Télé-Loisirs, Programmes du 10 au 16 novembre, p. 14 |
L'hebdomadaire Télé- Loisirs se fait l'écho de téléspectateurs qui se plaignent des retards des émissions : l'horaire de diffusion n'est pas l'horaire annoncé dans la presse (l'écart étant parfois d'un quart d'heure). Le magazine a collecté une pétition de 22 000 signatures et a comptabilisé la durée hebdomadaire perdue à attendre les émissions attendues...
Au moment où l'on évoque les succès de Netflix et du streaming à la demande (SVOD), où le binge-viewing semble une évidence partagée, il est intéressant d'observer qu'une partie de la population française vit toujours au rythme des chaînes traditionnelles, historiques même (TF1 d'abord). Et d'abord au rythme du prime time.

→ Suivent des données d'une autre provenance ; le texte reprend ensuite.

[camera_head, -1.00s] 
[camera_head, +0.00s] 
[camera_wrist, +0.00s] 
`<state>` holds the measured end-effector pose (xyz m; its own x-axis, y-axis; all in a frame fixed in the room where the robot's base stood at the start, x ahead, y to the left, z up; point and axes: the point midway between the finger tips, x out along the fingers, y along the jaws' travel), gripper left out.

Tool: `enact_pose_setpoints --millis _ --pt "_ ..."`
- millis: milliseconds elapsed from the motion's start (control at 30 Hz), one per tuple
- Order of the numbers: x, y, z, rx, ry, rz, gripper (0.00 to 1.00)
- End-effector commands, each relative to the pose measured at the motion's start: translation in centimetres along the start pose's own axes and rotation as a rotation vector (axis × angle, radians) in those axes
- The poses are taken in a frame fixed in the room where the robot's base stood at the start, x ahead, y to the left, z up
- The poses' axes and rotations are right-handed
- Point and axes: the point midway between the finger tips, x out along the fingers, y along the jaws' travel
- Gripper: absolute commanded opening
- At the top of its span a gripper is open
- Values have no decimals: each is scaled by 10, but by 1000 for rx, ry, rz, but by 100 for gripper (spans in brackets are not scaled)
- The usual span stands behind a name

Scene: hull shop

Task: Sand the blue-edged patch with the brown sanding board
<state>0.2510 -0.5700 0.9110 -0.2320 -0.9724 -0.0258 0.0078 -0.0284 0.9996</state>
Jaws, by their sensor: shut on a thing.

L'expression peut sembler surannée, ringarde même alors que l'on affirme que "prime time is my time".
La banalité des arguments rapportés par le magazine doit être soulignée : "Je me lève à 5h30 et j'aimerais pouvoir vois un film en entier un soir" ; quand on se lève tôt, on ne peut pas se coucher trop tard. La France qui se lève tôt !
Au-delà des arguments et des récriminations, que nous apprennent cet article et cette pétition ?
Ils nous rappellent que pour une partie de la population vivant en France, la télévision est affaire d'horaire : on attend qu'elle soit ponctuelle, politesse des rois ! Oubli, négligence des chaînes ? Ignorance ? Mais que savent les "chaînes" des téléspectateurs actuels et potentiels ? Elles ont les données d'audience a posteriori : en plus d'inspirer des tarifs publicitaires, ces comptages, effectués à partir d'un panel, traduisent des choix, des préférences de la population à un moment donné, rien de plus ; elles ne peuvent déceler des mécontentements qui montent et des changements de comportement en gestation.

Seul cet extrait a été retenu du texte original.